Task prompt
Look through the lines below and extract each one that contains "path".

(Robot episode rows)
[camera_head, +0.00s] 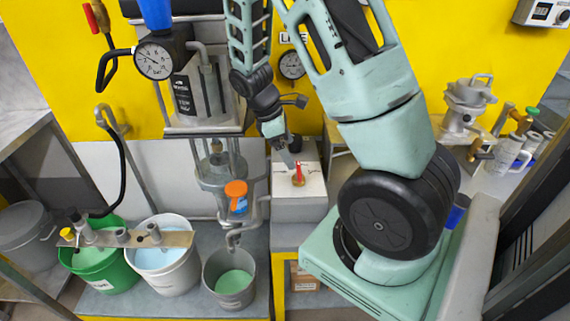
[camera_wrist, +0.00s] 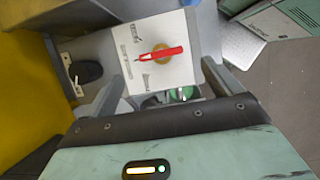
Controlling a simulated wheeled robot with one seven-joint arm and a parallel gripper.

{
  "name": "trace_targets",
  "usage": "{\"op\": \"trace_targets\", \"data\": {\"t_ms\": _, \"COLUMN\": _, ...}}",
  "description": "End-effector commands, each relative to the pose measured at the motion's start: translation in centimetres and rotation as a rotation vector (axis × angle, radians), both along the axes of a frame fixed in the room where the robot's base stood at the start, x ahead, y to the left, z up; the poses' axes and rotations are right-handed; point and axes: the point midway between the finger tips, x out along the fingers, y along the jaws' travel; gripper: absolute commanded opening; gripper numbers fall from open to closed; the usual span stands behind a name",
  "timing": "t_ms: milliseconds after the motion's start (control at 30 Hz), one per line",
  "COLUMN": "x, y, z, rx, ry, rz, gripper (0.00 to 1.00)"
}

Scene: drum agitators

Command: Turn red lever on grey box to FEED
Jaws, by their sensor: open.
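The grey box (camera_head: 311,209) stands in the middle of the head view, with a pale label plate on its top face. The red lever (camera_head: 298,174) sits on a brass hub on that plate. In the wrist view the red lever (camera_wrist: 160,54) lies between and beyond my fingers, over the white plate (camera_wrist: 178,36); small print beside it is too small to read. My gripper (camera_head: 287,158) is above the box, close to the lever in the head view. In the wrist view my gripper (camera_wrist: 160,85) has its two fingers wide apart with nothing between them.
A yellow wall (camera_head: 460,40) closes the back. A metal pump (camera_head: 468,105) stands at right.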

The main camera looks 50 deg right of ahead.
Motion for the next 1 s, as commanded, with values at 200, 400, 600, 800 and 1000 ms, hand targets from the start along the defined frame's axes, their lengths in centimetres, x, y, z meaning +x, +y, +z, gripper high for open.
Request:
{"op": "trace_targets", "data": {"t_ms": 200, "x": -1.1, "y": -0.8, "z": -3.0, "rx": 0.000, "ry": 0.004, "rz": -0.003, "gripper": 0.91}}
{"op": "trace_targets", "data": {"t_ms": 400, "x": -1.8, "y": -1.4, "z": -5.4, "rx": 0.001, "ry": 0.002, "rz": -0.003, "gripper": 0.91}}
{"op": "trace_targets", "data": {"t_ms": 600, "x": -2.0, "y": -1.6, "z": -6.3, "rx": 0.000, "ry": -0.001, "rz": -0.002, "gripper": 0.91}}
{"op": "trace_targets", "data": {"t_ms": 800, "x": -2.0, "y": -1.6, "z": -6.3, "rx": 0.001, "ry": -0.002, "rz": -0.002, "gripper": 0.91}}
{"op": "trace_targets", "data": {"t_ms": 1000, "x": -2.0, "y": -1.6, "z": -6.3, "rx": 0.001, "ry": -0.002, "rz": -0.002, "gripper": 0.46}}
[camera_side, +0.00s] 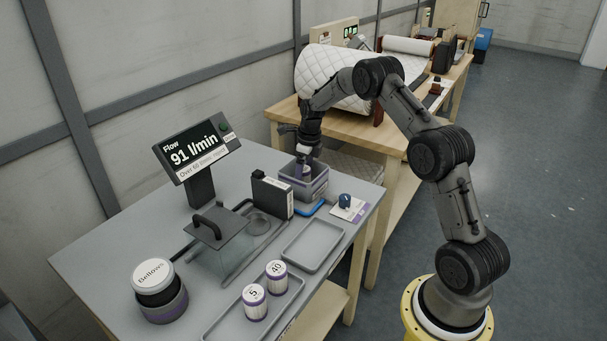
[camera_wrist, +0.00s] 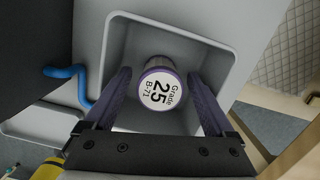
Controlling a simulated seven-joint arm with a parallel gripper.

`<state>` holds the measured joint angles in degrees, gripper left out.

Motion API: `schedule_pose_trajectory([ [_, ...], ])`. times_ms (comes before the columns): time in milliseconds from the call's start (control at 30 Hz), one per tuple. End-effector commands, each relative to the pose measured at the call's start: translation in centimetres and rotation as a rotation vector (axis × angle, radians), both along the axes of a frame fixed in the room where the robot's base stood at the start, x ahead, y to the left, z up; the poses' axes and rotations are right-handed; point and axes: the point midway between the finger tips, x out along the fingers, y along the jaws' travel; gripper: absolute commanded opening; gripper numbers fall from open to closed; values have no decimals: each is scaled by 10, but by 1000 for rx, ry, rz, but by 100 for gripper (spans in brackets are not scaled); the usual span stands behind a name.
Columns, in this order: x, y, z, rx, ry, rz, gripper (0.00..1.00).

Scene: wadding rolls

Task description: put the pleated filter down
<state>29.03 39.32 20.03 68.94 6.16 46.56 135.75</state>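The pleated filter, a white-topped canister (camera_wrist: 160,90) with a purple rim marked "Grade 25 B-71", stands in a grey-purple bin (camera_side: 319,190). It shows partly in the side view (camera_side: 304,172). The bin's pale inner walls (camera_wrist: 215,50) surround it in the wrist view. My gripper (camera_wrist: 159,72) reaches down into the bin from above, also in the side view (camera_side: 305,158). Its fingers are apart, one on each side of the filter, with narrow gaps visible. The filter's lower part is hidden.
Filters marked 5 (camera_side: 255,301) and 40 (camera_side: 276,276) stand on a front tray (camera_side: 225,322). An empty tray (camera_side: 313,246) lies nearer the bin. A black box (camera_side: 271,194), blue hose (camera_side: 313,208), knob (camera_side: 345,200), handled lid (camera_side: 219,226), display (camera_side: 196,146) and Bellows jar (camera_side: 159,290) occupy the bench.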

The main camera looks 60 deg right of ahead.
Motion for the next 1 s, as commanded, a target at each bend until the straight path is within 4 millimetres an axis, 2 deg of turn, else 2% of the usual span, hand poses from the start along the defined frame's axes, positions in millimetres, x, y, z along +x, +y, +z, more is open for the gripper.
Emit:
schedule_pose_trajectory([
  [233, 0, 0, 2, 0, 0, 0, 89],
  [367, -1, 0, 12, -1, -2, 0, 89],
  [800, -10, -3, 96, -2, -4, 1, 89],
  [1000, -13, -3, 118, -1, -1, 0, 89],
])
---
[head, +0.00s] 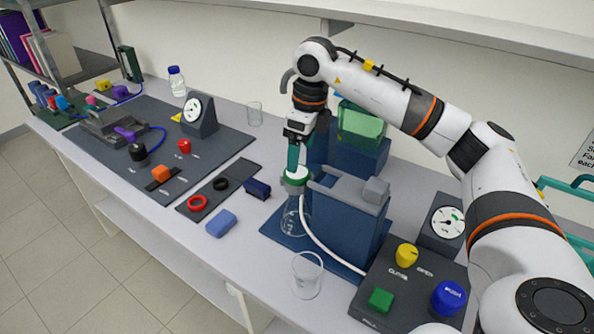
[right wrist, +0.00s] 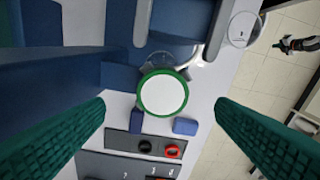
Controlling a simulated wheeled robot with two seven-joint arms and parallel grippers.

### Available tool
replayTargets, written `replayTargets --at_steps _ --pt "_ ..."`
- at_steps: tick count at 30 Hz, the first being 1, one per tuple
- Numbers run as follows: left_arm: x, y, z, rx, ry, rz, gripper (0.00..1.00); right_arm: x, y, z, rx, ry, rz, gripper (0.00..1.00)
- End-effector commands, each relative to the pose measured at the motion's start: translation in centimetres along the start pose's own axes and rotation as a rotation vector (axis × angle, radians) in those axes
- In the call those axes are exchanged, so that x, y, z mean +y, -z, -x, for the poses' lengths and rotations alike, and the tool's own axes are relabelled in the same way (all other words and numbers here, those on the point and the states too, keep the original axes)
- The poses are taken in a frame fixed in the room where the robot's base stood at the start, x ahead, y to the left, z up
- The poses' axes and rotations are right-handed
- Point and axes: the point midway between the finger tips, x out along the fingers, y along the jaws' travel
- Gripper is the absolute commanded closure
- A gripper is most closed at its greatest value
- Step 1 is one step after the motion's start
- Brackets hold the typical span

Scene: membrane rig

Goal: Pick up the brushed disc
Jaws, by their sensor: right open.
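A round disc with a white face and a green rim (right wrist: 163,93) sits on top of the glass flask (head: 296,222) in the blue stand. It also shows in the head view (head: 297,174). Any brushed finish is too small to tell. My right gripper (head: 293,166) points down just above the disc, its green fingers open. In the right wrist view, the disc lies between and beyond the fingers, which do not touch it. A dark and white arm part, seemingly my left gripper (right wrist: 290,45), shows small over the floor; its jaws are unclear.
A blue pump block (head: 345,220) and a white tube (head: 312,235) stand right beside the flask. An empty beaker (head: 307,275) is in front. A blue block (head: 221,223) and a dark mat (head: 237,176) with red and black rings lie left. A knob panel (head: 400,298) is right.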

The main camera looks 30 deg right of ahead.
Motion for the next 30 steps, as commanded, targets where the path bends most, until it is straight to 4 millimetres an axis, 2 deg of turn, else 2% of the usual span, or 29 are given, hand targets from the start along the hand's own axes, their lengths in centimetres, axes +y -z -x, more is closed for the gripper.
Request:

The reply
Motion for the next 1 s, as commanded, a target at each bend until the straight path is within 4 millimetres an axis, 2 deg of turn, else 2% of the usual span, hand poses from the start along the defined frame's axes, positions in millimetres, x, y, z along +x, +y, +z, more is open for the gripper.
Motion for the next 30 steps, as commanded, targets where the path bends most, until it is straight to 4 millimetres an axis, 2 deg of turn, else 2% of the usual span, or 29 are given, hand targets from the start along the hand's own axes, their lengths in centimetres, axes +y -z -x, more is closed for the gripper.

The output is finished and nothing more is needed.